ゆったりとドライブを楽しむ人が多かった90年代のデートカー
1980年代後半のバブル期に多くのデートカーが登場し、若者のドライブデート(女の子の送迎!?=アッシー)が盛り上がったことは、歴史的にも間違いない事実。そこにはトヨタ「ソアラ」、日産「シルビア」、ホンダ「プレリュード」、トヨタ「セリカGT-FOUR」、そして輸入車のBMW「3シリーズ」などが勢揃いしていた。では、バブルが崩壊した1990年代に、デートカーは存在したのだろうか。
予算をふんだんにかけたクルマが多かった!
考えてみれば、1990年代に登場したクルマの企画・開発時期は1980年代後半のバブル真っ盛りの時期。つくる側もバブルの波に乗って予算をふんだんにかけ、デートにバッチリないいクルマをつくろうとしていたことは間違いないところ。

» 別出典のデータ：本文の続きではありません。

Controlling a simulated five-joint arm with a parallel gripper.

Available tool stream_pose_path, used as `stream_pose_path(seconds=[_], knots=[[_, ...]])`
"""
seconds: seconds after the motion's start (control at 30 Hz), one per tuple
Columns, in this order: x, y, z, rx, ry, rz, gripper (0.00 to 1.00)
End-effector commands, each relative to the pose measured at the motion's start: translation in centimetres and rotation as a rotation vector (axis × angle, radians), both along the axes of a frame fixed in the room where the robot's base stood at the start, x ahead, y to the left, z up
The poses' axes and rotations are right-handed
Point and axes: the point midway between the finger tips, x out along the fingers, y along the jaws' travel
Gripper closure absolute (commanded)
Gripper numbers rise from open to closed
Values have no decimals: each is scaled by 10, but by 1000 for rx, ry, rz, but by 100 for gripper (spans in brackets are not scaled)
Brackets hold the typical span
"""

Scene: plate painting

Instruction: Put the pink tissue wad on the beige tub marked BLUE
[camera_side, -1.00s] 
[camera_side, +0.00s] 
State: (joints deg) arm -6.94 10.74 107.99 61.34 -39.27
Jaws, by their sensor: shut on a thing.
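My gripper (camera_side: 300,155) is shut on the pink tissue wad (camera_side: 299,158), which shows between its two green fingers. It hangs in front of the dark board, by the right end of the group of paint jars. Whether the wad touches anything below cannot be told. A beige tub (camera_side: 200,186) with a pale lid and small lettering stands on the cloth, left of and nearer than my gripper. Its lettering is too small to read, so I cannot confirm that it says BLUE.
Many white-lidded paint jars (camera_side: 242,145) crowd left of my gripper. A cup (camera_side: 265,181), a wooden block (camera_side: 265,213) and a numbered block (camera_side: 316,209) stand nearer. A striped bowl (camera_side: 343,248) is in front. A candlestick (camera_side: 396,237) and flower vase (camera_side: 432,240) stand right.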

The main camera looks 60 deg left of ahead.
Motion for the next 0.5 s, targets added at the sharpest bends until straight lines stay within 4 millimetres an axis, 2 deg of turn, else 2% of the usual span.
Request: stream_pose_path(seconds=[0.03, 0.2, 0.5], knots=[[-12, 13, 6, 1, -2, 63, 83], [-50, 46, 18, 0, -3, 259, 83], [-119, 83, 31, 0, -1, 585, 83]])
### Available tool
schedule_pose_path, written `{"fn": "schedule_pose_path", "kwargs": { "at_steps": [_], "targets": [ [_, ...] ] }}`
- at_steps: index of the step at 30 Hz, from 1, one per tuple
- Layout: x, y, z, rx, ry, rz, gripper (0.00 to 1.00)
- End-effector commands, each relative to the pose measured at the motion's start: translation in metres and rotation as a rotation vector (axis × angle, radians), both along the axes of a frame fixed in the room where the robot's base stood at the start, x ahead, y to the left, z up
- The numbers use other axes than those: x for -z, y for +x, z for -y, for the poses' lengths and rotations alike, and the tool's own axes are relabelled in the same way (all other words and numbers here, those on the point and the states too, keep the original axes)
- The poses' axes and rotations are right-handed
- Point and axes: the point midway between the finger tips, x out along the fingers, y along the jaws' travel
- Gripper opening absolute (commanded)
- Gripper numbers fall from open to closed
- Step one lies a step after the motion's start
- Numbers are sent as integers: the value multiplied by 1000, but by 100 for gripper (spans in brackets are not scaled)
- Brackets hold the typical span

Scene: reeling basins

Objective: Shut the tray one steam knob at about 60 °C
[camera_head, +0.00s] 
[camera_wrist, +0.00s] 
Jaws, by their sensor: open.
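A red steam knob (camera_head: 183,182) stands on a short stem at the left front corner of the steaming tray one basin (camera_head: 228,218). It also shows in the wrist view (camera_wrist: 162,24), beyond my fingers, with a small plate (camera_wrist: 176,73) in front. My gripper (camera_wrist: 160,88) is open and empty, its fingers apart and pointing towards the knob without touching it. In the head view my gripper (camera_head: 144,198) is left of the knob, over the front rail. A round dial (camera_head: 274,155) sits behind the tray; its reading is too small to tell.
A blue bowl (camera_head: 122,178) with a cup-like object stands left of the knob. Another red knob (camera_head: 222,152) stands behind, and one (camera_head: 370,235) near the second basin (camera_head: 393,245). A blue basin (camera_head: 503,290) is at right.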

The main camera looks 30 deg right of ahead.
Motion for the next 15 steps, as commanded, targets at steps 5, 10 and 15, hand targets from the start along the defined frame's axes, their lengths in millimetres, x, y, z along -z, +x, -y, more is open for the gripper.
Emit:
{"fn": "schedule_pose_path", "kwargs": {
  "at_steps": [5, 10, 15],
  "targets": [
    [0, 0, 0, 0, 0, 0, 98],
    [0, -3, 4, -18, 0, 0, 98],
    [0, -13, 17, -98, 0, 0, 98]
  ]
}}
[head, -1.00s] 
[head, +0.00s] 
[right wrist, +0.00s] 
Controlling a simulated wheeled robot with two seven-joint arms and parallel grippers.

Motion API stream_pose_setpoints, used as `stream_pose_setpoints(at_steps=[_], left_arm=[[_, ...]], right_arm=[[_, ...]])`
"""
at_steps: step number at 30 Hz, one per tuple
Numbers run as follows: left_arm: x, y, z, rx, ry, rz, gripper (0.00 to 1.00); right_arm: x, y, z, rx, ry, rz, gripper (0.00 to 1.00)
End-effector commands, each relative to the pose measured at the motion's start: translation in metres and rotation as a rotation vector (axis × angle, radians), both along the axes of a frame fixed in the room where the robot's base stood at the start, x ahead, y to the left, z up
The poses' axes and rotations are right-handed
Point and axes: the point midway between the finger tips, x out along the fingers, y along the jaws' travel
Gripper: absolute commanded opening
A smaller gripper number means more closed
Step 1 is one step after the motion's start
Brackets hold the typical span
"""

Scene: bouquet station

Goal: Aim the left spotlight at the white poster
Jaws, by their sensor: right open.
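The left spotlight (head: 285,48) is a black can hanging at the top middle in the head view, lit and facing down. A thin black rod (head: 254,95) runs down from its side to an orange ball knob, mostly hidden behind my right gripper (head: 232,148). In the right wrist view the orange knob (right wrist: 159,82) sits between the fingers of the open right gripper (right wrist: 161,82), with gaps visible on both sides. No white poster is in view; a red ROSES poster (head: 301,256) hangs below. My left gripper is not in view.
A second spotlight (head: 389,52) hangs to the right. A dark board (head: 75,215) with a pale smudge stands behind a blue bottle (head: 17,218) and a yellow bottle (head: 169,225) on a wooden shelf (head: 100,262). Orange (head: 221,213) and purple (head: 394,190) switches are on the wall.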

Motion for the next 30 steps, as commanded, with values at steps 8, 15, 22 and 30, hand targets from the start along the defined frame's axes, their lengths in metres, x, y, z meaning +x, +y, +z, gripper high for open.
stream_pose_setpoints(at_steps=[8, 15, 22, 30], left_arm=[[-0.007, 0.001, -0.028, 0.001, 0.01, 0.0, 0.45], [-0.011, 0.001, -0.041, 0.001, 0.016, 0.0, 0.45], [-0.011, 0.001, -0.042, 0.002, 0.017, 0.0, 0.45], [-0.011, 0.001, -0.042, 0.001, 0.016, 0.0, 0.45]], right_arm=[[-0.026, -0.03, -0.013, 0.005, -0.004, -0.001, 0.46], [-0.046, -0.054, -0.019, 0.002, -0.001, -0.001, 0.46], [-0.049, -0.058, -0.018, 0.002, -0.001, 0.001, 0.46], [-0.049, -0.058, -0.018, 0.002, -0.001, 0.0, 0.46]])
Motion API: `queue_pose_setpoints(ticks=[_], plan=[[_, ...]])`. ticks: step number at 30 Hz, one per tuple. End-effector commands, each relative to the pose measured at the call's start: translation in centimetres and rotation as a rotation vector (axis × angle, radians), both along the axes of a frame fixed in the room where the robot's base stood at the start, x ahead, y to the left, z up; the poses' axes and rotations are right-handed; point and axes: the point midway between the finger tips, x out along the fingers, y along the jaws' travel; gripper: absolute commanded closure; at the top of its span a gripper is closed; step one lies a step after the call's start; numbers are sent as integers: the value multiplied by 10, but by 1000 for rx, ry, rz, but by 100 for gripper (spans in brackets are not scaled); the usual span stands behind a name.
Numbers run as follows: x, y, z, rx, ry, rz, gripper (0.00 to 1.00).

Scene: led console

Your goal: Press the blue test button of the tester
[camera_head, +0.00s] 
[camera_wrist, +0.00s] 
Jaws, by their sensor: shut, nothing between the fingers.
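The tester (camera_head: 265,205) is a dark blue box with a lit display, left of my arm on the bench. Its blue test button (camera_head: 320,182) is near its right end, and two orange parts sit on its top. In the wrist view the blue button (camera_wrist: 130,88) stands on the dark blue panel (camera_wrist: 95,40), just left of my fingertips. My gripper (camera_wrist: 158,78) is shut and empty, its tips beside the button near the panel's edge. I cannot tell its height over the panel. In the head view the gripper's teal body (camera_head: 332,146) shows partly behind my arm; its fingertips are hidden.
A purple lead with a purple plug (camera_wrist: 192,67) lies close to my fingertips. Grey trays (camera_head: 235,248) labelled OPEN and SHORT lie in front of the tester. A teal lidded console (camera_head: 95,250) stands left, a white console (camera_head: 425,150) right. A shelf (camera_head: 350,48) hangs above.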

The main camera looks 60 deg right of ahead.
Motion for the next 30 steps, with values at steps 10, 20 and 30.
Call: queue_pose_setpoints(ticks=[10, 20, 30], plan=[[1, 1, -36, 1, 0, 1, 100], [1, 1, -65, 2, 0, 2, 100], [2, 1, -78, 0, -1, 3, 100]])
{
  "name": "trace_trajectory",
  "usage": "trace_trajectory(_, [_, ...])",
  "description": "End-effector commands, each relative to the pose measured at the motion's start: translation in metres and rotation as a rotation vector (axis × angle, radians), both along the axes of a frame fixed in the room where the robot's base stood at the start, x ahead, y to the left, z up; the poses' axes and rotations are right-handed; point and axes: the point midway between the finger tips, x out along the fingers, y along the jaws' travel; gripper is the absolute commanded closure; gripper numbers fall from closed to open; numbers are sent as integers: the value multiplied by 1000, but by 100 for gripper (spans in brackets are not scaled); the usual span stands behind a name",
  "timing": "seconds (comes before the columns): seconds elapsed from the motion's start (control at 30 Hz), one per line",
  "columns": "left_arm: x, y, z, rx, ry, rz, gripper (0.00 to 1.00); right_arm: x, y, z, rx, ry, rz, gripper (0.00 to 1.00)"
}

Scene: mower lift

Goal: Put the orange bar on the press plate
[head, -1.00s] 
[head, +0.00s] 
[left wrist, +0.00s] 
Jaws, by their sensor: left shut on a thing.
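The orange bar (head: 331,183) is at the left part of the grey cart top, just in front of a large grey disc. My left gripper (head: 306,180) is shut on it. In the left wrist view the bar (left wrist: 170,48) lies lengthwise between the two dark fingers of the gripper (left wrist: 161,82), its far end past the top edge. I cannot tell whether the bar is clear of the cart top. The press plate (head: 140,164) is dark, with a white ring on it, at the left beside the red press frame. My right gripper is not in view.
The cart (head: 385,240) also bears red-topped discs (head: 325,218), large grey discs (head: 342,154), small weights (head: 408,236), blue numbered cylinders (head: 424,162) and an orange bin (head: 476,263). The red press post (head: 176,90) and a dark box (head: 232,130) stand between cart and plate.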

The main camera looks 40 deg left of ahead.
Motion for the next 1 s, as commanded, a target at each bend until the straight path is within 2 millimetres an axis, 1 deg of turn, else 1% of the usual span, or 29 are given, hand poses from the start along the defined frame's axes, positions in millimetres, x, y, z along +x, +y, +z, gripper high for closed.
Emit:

その代表格が、1989年デビューのトヨタ「セルシオ」(海外ではレクサスLS)だ。そのトヨタ最上級サルーンとしての完成度の高さ、世界を驚愕させた静粛性は、その後の世界の上級サルーンのお手本になったぐらいの成功作と言っていい。
当時のお金持ちや小金持ちがこぞって乗っていたクルマだが、じつは1990年代に入って大ブレーク。その理由は、新車はもちろん1990年代中期からは中古車が出始め、若者にもなんとか手の届く存在になったのである。そして超高級な、婦女子を酔わす(車酔いという意味ではありません)最上のデートカーとして君臨したのである。当時の六本木、青山、銀座、赤坂にセルシオがあふれかえっていたことを今でも覚えている。
トヨタの勢いは止まらず、バブル期に開発が始まったはずのトヨタ「アリスト」(海外ではレクサスGS)は1991年に登場。ツインターボ280psでブイブイ言わせていたドライバーの横には、必ずといっていいほど女性が座っていたはずである。
とはいえ、上記の2台はバブルで儲けたある程度の予算がある、あるいは親の金でクルマが買えた若者に限られた高級デートカーだ。
一般的な若者がデートカーとして買うには、新車はもちろん中古車でもさすがに厳しい。しかしバブルが崩壊してもデートカー需要はバブルの名残でまったく衰えることを知らなかった。